>> START Dataset records

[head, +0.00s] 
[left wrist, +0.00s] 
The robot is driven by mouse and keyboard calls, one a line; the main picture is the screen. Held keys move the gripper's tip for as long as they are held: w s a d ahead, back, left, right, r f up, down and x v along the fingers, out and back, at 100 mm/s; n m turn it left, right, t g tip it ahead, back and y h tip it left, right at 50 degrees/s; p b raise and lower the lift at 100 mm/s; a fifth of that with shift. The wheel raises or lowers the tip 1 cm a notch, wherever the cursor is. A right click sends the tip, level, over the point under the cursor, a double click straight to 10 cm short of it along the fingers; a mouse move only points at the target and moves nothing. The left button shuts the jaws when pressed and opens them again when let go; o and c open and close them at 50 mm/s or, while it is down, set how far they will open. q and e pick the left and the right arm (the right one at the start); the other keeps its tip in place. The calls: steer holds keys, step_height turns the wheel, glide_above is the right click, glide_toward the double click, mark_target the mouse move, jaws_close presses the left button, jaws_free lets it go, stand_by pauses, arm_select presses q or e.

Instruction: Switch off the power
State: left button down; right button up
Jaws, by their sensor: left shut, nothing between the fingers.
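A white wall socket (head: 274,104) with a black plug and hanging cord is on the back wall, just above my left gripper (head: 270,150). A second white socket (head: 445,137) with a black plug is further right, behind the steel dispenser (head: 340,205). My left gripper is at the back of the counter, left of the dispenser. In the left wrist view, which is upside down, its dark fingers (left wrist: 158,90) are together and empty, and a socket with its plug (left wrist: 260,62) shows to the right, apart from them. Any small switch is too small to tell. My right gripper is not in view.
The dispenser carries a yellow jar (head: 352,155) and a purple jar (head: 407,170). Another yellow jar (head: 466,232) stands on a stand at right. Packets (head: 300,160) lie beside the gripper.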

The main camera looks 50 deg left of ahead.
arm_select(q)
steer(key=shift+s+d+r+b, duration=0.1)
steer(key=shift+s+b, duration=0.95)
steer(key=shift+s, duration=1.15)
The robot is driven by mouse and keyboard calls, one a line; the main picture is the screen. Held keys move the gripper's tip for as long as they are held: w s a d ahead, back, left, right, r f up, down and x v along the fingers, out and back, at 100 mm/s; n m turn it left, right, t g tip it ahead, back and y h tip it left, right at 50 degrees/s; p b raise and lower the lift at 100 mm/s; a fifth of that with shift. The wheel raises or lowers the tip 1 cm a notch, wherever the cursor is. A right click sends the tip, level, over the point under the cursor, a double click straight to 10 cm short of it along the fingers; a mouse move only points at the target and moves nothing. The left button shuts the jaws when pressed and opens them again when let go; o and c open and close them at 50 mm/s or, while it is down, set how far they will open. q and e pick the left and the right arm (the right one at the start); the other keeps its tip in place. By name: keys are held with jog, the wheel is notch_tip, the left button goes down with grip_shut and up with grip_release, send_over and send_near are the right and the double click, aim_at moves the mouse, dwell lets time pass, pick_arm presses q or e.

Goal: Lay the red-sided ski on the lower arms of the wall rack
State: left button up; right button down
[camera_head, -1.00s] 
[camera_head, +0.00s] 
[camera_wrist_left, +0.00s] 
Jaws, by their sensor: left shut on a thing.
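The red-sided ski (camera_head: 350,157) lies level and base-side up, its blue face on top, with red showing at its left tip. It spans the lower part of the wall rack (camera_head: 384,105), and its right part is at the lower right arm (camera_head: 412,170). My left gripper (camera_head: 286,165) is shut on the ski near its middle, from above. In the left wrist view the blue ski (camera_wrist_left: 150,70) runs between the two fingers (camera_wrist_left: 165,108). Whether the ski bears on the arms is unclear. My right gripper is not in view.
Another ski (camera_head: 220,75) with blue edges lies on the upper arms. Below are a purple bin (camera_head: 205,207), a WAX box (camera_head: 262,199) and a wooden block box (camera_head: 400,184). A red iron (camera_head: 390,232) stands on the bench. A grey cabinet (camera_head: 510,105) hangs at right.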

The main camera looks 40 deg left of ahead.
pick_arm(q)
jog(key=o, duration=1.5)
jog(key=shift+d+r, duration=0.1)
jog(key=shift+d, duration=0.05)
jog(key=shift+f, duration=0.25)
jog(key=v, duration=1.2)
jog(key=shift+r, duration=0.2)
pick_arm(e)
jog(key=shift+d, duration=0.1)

>> END Dataset records

Exercise: Copy each line of the listing in which the word "State" can be found.

Written response:
State: left button down; right button up
State: left button up; right button down

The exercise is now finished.